In a recent opinion, the Kentucky Supreme Court analyzed the respective obligations of the parties in the event of an appeal arising from a denial based on the nonexistence of responsive records. As observed by the Court:

The Open Records Act is silent as to the procedure to be followed when a requester seeks to enforce the Act over a public agency's denial of the record's existence. The Act contemplates that an agency will deny an open records request when it believes that the requested records are exempt, but it does not envision a situation, as here, where the agency claims that the records do not exist. See KRS 61.880(1) ("An agency response denying ? inspection of any record shall include a statement of the specific exemption authorizing the withholding of the record ...."). Similarly, the Act's enforcement provisions assume that the parties will be litigating the viability of a claimed exemption over existing records, not the very existence of the records. See KRS 61.882(3) ("The court ? may view the records in controversy in camera before reaching a decision.").

. . .

The General Assembly has expressly declared the "basic policy" of the Open Records Act to be "that free and open examination of records is in the public interest ...."KRS 61.871. When faced with the present situation, the best way to uphold this policy is to ensure that the complaining party has an opportunity to disprove a public agency's denial of the existence of records. The allowance of an opportunity for such a hearing is also in accord with the Act's interrelation with the various statutes governing orderly maintenance and management of public records. KRS 61.8715. To hold otherwise could remove accountability from the open records process, allowing public agencies to avoid judicial review by denying a record's existence altogether rather than claiming a statutory exemption. Statutes must not be construed in a way that they become meaningless or ineffectual. Commonwealth v. Phon, 17 S.W.3d 106, 108 (Ky. 2000); Allen v. McClendon, 967 S.W.2d 1,3 (Ky. 1998). At the same time, the General Assembly has also evidenced a concern that public agencies not be unreasonably burdened and that essential functions not be disrupted by open records requests.
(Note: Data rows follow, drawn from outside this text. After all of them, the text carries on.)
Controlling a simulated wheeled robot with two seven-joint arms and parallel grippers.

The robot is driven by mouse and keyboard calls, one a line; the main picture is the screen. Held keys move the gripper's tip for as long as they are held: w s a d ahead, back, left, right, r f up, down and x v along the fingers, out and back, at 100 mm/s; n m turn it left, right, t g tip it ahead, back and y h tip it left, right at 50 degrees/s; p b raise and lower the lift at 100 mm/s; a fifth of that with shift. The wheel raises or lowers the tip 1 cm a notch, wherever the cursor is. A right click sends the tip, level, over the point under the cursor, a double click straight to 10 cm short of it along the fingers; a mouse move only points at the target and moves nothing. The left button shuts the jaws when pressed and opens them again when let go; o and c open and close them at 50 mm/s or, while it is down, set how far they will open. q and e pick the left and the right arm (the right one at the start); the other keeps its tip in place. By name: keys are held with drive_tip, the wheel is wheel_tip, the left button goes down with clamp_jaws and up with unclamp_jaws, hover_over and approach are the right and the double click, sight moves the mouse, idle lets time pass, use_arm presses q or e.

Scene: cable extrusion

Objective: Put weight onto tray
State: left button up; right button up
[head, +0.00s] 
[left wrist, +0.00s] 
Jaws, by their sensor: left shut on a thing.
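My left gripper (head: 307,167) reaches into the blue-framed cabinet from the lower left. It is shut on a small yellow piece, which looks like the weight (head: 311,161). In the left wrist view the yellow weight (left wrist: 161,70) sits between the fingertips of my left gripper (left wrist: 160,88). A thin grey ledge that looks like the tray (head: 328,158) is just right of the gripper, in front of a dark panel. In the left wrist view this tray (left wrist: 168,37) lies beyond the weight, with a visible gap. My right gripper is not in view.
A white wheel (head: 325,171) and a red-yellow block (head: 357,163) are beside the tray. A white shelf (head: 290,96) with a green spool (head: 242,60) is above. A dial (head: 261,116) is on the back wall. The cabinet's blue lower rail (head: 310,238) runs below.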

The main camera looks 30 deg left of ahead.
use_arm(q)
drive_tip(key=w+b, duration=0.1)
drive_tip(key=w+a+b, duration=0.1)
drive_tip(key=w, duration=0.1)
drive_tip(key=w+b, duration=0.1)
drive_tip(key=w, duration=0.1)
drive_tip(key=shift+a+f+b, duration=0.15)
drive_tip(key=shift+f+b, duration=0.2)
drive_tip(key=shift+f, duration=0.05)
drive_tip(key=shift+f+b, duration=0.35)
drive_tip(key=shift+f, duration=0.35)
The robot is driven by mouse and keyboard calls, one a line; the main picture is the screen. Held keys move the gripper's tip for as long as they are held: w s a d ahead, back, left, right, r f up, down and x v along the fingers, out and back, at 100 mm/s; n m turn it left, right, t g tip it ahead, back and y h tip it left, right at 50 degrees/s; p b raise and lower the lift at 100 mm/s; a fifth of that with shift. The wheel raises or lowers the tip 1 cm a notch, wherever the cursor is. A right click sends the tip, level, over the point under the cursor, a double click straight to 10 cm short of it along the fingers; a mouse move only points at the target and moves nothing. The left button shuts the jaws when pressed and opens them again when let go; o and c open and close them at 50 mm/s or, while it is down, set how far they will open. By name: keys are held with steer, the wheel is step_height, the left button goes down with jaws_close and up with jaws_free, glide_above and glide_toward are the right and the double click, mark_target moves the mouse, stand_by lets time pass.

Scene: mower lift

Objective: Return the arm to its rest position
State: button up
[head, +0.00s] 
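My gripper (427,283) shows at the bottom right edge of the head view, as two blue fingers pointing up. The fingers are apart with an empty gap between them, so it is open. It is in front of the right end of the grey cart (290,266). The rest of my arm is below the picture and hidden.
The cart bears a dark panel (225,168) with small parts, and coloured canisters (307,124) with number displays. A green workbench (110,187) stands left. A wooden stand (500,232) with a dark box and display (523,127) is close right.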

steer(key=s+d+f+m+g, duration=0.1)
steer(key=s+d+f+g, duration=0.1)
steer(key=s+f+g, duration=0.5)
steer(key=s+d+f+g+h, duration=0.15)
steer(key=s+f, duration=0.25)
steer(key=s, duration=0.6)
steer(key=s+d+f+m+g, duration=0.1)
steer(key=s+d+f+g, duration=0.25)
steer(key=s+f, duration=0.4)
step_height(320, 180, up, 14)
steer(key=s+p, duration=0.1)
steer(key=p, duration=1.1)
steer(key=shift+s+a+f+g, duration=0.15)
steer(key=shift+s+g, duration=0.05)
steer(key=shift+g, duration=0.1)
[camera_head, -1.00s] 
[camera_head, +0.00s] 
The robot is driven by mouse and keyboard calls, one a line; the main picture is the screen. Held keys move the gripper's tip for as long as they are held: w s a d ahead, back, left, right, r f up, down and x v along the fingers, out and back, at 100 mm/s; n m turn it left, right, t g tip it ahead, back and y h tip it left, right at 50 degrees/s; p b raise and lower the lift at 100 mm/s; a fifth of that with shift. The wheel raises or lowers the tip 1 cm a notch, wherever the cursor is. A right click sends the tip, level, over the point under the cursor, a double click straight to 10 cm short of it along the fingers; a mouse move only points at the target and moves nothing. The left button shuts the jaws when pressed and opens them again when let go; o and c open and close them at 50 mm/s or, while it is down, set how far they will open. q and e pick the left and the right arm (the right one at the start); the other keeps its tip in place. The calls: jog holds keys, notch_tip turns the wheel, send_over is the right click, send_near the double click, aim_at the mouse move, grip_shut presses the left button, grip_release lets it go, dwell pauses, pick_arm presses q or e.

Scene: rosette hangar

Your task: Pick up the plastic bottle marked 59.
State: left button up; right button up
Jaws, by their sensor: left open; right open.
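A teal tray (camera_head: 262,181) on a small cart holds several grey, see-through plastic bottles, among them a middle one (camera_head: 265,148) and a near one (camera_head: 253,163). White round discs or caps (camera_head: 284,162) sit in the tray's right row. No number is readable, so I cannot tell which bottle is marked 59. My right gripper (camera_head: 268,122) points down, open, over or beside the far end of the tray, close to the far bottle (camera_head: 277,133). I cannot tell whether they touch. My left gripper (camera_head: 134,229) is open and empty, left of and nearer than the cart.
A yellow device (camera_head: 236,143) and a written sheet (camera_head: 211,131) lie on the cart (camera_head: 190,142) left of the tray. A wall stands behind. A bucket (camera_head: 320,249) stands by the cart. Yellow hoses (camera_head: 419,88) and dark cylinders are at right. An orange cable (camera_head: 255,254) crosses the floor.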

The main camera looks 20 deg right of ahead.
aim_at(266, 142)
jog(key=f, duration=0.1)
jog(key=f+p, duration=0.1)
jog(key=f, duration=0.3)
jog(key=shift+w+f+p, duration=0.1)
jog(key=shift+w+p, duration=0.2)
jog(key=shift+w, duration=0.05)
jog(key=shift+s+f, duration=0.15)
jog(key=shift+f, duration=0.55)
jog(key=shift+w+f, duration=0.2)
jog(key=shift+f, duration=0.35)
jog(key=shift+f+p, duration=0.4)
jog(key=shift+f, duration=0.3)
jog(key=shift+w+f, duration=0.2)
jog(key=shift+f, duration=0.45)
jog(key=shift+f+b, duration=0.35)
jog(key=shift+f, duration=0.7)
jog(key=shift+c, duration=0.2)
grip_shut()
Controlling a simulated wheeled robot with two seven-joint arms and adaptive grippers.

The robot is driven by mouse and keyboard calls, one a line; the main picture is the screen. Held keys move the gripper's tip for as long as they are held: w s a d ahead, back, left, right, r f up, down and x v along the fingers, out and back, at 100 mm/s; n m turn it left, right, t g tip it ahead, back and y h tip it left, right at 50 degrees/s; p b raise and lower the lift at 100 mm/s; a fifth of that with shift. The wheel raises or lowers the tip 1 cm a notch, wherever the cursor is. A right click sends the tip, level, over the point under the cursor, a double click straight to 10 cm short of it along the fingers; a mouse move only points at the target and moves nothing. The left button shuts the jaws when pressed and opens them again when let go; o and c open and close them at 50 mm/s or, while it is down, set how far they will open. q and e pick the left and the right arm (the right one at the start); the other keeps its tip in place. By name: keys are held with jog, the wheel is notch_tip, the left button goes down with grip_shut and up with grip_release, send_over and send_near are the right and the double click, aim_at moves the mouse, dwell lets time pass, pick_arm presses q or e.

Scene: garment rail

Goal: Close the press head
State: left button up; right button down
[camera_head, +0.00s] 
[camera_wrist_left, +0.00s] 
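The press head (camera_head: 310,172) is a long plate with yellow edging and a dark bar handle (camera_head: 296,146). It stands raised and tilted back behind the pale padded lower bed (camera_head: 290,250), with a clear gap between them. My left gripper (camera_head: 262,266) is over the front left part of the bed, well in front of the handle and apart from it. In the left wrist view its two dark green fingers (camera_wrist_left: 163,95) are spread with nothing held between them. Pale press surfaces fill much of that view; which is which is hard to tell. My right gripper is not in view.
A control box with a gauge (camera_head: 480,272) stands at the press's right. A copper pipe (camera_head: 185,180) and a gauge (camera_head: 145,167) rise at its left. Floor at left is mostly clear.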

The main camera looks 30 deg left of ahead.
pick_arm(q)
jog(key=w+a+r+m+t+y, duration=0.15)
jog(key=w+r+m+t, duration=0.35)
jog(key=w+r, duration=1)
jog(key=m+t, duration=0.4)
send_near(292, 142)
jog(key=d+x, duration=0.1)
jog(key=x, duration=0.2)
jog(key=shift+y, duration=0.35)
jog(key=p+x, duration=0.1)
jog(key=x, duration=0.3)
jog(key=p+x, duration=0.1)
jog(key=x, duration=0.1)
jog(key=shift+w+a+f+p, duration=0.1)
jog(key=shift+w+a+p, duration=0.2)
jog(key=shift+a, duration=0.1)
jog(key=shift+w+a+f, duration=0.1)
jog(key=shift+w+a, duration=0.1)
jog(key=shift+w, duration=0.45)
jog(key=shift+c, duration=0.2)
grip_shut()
KRS 61.872(6). The unfettered possibility of fishing expeditions for hoped-for but nonexistent records would place an undue burden on public agencies. In order to refute a complaining party's claims to a nonexistent record, the agency would essentially have to prove a negative, presumably by presenting evidence of its standards and practices regarding document production and retention, as well as its methods of searching its archives. Therefore, we hold that before a complaining party is entitled to such a hearing, he or she must make a prima facie showing that such records do exist.

Bowling v. Lexington Fayette Urban County Government, Ky., 172 S.W.3d 333, 340, 341 (2005) (emphasis added).